- _WHAT IS BEING ASKED_: Find the lines of data that contain the string "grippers", then list them.

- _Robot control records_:
________________________________________
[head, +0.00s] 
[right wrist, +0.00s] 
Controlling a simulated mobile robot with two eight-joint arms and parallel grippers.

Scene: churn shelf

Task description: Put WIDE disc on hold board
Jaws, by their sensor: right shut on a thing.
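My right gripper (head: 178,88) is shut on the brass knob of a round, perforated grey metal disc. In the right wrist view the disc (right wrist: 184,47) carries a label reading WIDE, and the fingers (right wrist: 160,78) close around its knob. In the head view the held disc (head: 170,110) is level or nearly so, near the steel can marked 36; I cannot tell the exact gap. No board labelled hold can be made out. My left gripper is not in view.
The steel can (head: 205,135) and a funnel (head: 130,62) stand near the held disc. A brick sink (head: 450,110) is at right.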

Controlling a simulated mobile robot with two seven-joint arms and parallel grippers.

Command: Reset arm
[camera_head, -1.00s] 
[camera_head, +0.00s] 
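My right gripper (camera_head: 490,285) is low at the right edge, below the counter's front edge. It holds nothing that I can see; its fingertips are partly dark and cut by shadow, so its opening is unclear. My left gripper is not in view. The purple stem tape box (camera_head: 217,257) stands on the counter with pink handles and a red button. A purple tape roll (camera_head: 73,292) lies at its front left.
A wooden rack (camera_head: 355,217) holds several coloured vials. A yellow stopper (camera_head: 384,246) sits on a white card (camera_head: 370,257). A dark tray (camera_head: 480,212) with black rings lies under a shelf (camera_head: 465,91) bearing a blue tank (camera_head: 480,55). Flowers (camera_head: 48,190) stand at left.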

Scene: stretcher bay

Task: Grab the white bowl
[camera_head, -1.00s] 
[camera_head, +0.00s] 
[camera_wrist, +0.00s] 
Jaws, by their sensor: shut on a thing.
________________________________________
- _REPLY_:
Controlling a simulated mobile robot with two eight-joint arms and parallel grippers.
Controlling a simulated mobile robot with two seven-joint arms and parallel grippers.

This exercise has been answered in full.